An off-topic question: I've studied statistics in my course (engineering) but I ...

drostie · on March 12, 2012

That's a little bit harder for me to answer, because I'm not familiar with anything which explained it to me the way that I presently understand it. Most of the really insightful books start with sigma-algebras and Borel sets, which are a little hard to understand at first and then get promptly ignored for most of the rest of the book. Basically, in some proofs you need to say that a statement is "almost surely" true because you can always add outcomes to which you assign probability 0, and you can often use those to 'technically' break a theorem.

I would say that the most key ideas for an engineer to know about probability and statistics are: (1) continuous random variables [i.e. a probability density f so that Pr(x < X < x + dx) = f(x) dx], and (2) the Dirac delta-function, which allows all of the statements about continuous random variables to carry over to discrete random variables and half-discrete half-continuous random variables and all of that stuff.

Once you know those, you can start to define mean and variance and you can begin to get a handle on independence [f(x, y) = g(x) h(y)] and how to add two random variables [int dx f(x, z - x) gives a distribution for Z = X + Y].

Most importantly, you get as a near-freebie this important theorem, which I very rarely see in the textbooks. It allows you to construct arbitrary random variables with Math.random(). let F⁻¹(p) be the inverse cumulative distribution function for a density f(x). Let U be uniformly chosen on [0, 1]. Then F⁻¹(U) is distributed according to f(x), Proof: because F is always-increasing, it the inequality x < F⁻¹(U) < x + dx is the same as the inequality F(x) < U < F(x + dx). Therefore Pr(x < F⁻¹(U) < x + dx) = Pr(F(x) < U < F(x + dx)) = F(x + dx) - F(x), due to properties of uniform distributions and the fact that F() is in both cases on [0, 1]. For vanishing dx, F(x + dx) - F(x) = f(x) dx, QED.

This actually also helps when you realize that U doesn't have to be chosen just once; you can also have a uniform sampling of (0, 1), and under the transform F⁻¹(p) that sampling will have density f(x). So if you wanted a density defined on [0, Z] for which asymptotically, f(10 x) = 0.1 f(x), but you also wanted it to be evenly spaced for x < b, then you might want density f(x) ~ 1 / (b + x), x > 0. Then you have F(x) = log(1 + x/b) / log(1 + Z/b), and inverting this gives x(F) = b [(1 + Z/b)^F - 1].

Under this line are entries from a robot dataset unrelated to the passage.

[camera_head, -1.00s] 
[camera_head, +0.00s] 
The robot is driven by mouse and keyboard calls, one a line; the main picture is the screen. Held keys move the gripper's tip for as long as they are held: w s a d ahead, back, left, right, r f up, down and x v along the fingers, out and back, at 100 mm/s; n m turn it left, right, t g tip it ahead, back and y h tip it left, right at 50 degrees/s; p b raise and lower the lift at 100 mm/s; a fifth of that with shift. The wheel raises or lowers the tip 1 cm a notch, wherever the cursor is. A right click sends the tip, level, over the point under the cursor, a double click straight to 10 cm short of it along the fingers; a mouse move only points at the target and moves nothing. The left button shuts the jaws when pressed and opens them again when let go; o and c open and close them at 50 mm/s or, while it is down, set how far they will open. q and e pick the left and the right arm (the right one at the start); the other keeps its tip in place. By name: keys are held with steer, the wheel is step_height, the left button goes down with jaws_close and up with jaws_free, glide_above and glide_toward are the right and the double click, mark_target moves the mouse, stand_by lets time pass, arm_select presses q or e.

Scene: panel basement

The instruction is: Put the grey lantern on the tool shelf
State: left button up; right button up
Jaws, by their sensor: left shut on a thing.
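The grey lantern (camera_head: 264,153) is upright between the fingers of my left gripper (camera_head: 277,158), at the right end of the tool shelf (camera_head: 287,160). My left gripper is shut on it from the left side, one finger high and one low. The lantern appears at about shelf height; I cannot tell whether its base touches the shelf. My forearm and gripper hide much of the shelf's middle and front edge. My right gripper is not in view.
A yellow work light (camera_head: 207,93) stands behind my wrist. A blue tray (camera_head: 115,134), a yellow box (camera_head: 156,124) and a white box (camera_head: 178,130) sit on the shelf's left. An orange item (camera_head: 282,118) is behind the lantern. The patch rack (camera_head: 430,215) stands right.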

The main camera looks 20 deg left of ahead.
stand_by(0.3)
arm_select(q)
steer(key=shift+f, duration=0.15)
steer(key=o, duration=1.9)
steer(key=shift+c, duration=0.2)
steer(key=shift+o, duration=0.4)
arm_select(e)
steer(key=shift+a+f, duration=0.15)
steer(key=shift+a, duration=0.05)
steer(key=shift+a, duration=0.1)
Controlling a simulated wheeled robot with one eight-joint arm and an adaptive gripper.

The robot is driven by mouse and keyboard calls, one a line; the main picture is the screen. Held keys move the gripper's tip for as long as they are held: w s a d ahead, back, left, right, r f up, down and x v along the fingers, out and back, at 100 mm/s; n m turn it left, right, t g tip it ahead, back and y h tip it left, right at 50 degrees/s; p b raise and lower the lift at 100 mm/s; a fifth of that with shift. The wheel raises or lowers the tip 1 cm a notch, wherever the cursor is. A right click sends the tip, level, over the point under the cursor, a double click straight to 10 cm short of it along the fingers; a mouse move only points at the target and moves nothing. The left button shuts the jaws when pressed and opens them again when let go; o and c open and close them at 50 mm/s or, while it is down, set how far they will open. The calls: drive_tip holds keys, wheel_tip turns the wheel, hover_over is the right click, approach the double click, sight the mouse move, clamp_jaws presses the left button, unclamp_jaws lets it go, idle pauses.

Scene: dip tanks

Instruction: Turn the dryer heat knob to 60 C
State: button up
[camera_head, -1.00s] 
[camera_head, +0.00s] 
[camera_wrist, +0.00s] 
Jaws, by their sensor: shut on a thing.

That's the function you would use to create a lattice of points distributed with this density, plugging in F = k/N for k = 0, 1, ..., N. It's a very useful theorem. ^_^

Once you can do that sort of stuff, your textbook should return to the basics of discrete events: Bernoulli trials (aka weighted-coin flips where heads is 1 and tails is 0), Geometric variables (the number of Bernoulli trials before you get a 1), Binomial variables (the sum of N Bernoulli trials), and their continuous limits (exponential, Poisson, Normal).

Don't get too caught up, I'd caution, on Normal random variables. They're useful but the standard-normal tables come with a lot of pointless overhead. (Most of the overhead goes away when you realize that a "Z-score" is the "number of standard deviations away from the mean." -- X = mu + Z sigma. And the rest of it is looking numbers up in tables and making sure that you look for where the table says "0" so that you know what area you're actually calculated.

The reason I'm saying all of that out loud is that I don't know a textbook which will give you all of that material, sorry.

paulovsk · on March 14, 2012

Really thanks for this answer.

I didn't get very well the theorem you mention, but I'll ask a math guy friend of mine.

Many Kudos for you.